Despite its clear desire to improve public transport, McMahon insisted Labour isn’t anti-motorist, rather its ambition is to “give people a viable alternative” to driving.
He concluded: “I’m a car fan – I have a 1989 Ford Escort at home, and it would be a pain and a wrench to get rid of it – and I’m very much of the opinion that the private car has been a social liberator, as it has allowed working-class people to travel and have freedom. But I want a public transport system to offer the same.”
McMahon sees better ways to solve HGV Driver crisis
The government is currently “allowing a race to the bottom on safety in order to free up capacity” in the HGV driver market, believes Jim McMahon. “We don’t believe that you should take a truck on the road if you haven’t done a reversing test, but at the moment, that seems to be the route the government is taking.”
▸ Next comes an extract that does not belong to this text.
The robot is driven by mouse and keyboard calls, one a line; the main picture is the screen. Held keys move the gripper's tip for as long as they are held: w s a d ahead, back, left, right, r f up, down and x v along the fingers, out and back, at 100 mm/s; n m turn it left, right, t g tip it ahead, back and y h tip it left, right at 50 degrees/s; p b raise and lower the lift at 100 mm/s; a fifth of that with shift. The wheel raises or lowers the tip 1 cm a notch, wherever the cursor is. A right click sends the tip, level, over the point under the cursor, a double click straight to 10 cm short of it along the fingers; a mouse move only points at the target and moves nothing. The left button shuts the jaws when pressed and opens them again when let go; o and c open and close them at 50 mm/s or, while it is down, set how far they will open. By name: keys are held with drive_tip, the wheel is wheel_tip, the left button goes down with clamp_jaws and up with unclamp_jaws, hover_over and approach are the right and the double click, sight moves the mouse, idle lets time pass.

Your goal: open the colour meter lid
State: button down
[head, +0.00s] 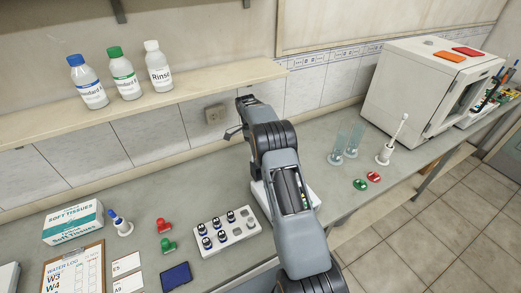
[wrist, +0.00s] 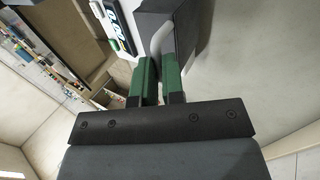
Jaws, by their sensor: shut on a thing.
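In the wrist view my gripper (wrist: 159,62) has its green fingers closed on a pale curved handle (wrist: 160,36). The handle is on a dark grey lid-like block (wrist: 188,24) of the colour meter. Beside the block is a panel with a lit display (wrist: 118,24). In the head view my arm covers most of the colour meter; a strip of its white body (head: 261,197) shows beside the arm. The lid and the fingertips are hidden there. I cannot tell how far the lid is raised.
A vial tray (head: 226,232) stands left of the meter. Red and green stoppers (head: 367,180), glass tubes (head: 347,140) and a white stand (head: 390,148) are to the right. A shelf (head: 150,105) with bottles runs along the wall. A white cabinet (head: 408,95) stands at back right.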

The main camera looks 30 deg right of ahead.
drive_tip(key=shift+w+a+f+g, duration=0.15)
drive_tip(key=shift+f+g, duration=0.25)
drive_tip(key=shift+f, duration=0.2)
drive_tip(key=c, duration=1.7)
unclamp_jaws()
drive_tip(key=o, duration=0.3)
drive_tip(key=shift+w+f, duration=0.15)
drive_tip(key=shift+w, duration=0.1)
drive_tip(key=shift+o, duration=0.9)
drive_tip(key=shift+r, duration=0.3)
He said that instead of making the test easier to pass, the government should encourage HGV drivers who are about to retire to train the next generation of hauliers: “At the moment, the cost [to become an instructor] is £5000 per person, but they could undertake 15-20 tests a week, so for one person, you would be getting a lot more people on the road.”
McMahon has experience here: as a council leader, he set up a scheme called Warehouse to Wheels to encourage youngsters to become truck drivers.
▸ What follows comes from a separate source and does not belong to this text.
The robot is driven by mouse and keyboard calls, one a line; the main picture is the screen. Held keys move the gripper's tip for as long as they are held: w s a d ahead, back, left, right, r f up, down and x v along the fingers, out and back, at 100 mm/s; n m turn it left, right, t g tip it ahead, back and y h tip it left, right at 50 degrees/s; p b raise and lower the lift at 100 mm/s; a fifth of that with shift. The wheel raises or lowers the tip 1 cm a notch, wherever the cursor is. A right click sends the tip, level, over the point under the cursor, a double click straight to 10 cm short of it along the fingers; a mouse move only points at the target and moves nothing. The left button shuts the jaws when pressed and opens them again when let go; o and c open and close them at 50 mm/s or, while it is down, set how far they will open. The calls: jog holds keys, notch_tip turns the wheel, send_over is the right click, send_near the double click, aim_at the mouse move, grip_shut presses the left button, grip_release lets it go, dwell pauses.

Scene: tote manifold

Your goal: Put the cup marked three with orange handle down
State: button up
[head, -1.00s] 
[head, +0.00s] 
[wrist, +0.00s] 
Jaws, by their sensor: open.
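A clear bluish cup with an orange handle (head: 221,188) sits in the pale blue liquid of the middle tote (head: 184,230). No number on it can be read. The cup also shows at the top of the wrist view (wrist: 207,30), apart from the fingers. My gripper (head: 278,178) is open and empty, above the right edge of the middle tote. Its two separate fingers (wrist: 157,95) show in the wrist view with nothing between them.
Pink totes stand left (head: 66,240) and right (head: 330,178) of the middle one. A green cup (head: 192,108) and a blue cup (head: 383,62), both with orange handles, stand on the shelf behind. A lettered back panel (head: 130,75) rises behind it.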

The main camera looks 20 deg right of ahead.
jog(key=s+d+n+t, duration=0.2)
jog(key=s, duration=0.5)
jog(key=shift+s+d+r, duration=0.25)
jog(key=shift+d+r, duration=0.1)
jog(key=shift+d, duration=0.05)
“If someone had two years’ good employment in a warehouse, we would pay for them to take a HGV driving course,” he explained. “A warehouse worker was paid £18,000 a year and a truck driver £25,000 a year. If you started working in your early 20s, it worked out at £147,000 extra over a lifetime, and the cost to the council was £1000 a person.”
What’s your current car?
Our family car is a BMW 5 Series that will be replaced with a hybrid or electric. My personal car is a 1989 Ford Escort GL.
What’s the future: electric or hydrogen?
For private cars, electric all the way. For heavy goods vehicles, hydrogen.
Car, bus or train?
Tram or bus.
Your last holiday and how got there?
Ireland. We flew; the flight was £18 per person but the ferry would have been £500.
Hamilton or Verstappen?
I’m not a Formula 1 fan at all. I’m probably more rally than F1.